Recorded robot tool calls
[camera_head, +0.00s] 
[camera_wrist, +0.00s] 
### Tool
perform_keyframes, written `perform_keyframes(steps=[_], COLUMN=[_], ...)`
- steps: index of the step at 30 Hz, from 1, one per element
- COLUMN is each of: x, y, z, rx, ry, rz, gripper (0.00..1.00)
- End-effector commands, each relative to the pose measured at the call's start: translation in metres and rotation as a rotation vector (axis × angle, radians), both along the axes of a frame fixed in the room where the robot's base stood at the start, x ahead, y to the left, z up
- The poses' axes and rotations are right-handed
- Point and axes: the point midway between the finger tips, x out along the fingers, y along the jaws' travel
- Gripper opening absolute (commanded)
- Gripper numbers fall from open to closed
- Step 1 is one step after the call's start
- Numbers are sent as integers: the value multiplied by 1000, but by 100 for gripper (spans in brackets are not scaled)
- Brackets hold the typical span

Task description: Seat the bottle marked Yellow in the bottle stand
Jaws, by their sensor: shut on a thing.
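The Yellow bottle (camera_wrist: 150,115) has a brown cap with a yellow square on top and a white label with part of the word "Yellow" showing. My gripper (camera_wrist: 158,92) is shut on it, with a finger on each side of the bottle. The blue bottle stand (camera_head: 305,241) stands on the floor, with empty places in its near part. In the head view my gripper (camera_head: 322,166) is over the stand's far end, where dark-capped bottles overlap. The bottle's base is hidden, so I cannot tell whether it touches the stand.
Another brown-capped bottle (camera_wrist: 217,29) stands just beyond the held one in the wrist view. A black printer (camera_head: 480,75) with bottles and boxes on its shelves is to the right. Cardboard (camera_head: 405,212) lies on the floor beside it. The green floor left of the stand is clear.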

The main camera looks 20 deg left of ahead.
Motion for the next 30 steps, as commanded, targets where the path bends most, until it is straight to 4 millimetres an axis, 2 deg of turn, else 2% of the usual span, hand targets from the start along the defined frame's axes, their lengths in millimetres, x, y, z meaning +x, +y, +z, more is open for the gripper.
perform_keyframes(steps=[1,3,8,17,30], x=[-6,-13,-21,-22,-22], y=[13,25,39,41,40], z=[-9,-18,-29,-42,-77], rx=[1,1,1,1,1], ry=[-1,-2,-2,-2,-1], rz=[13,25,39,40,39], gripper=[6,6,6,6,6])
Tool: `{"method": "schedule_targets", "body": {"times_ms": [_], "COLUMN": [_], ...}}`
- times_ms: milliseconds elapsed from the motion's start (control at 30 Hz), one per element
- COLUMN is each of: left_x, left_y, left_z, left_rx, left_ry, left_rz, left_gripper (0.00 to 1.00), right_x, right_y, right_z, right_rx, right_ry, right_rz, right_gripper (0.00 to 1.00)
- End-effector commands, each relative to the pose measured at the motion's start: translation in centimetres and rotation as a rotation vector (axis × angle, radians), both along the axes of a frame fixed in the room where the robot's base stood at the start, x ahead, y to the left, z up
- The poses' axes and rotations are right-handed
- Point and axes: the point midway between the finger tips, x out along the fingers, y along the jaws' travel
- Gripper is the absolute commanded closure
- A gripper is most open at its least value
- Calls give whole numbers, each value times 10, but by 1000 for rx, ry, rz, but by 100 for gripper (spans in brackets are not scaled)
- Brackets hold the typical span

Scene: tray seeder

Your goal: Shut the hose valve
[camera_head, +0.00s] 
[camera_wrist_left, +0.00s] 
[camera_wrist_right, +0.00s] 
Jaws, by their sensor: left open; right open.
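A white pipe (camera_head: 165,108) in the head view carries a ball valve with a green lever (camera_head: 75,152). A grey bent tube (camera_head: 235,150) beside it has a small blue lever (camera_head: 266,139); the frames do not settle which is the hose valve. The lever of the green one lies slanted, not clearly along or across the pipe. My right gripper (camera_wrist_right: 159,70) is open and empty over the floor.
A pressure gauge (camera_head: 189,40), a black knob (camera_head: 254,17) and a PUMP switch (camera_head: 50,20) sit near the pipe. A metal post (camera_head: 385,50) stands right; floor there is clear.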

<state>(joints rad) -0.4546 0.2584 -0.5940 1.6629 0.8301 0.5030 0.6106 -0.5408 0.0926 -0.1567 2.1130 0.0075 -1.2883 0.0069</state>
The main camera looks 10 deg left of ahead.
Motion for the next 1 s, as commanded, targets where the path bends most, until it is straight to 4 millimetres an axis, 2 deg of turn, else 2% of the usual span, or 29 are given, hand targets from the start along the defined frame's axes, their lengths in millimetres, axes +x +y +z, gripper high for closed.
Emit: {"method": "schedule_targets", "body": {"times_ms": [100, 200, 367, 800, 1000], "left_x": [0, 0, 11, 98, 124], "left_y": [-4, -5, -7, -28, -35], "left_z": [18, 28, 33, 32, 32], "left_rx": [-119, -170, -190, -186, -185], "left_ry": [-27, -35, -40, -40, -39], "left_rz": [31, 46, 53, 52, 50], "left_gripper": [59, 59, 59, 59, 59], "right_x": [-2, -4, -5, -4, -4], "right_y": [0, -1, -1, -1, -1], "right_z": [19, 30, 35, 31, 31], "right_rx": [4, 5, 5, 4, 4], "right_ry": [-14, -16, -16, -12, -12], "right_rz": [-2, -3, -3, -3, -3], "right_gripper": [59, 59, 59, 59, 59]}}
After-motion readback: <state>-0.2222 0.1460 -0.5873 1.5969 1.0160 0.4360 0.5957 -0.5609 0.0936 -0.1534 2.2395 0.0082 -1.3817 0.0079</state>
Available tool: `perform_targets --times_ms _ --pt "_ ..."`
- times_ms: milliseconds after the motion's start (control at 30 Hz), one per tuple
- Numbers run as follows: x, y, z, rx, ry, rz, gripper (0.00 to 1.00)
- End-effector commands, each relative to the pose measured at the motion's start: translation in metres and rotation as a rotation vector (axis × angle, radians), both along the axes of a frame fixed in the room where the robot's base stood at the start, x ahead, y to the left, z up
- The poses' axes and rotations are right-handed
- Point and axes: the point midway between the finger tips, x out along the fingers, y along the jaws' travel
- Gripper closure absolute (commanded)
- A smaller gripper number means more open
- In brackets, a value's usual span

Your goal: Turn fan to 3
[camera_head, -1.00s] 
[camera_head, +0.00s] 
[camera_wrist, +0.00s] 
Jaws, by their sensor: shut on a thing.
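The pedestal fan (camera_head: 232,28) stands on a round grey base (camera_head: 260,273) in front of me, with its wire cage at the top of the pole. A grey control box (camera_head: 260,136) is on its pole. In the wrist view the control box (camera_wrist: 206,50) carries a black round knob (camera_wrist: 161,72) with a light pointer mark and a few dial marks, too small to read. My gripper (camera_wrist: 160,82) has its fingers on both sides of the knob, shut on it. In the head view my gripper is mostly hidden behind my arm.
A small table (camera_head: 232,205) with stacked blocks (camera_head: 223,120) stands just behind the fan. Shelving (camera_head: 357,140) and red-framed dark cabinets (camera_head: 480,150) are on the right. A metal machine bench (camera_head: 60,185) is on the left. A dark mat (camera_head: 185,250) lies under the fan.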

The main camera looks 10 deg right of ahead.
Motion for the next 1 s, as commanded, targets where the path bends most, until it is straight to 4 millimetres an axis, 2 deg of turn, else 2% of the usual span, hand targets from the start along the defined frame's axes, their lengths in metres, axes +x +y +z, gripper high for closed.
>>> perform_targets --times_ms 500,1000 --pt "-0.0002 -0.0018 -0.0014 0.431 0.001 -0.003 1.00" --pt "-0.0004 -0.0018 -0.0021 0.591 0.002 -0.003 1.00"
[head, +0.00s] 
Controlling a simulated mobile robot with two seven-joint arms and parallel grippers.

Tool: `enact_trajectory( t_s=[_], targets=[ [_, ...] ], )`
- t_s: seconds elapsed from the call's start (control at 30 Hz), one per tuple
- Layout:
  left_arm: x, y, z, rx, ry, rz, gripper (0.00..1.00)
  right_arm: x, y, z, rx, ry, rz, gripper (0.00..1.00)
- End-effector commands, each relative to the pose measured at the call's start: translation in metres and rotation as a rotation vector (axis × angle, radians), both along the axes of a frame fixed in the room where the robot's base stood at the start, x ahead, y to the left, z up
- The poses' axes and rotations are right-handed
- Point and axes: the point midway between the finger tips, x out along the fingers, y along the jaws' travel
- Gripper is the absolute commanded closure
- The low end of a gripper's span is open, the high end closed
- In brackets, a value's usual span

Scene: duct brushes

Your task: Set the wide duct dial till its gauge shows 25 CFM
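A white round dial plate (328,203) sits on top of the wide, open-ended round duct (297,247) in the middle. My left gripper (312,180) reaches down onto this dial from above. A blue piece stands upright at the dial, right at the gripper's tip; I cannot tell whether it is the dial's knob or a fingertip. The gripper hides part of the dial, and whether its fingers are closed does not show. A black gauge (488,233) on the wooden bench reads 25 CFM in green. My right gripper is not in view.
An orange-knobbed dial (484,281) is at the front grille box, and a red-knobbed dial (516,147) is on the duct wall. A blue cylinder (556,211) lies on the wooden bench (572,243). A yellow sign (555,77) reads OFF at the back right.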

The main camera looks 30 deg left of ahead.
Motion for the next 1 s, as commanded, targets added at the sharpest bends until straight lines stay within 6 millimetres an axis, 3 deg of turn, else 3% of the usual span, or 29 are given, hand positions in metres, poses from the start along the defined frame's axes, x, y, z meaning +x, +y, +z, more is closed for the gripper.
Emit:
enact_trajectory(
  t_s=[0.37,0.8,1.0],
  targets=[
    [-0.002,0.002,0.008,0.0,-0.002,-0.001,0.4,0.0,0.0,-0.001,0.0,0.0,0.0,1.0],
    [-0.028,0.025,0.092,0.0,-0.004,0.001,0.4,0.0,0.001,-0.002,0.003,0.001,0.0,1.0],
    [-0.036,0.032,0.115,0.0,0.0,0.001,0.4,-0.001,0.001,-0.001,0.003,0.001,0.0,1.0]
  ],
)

What you need to do
Say how many lines above contain the string "value". Answer with the number only.

Exercise response
5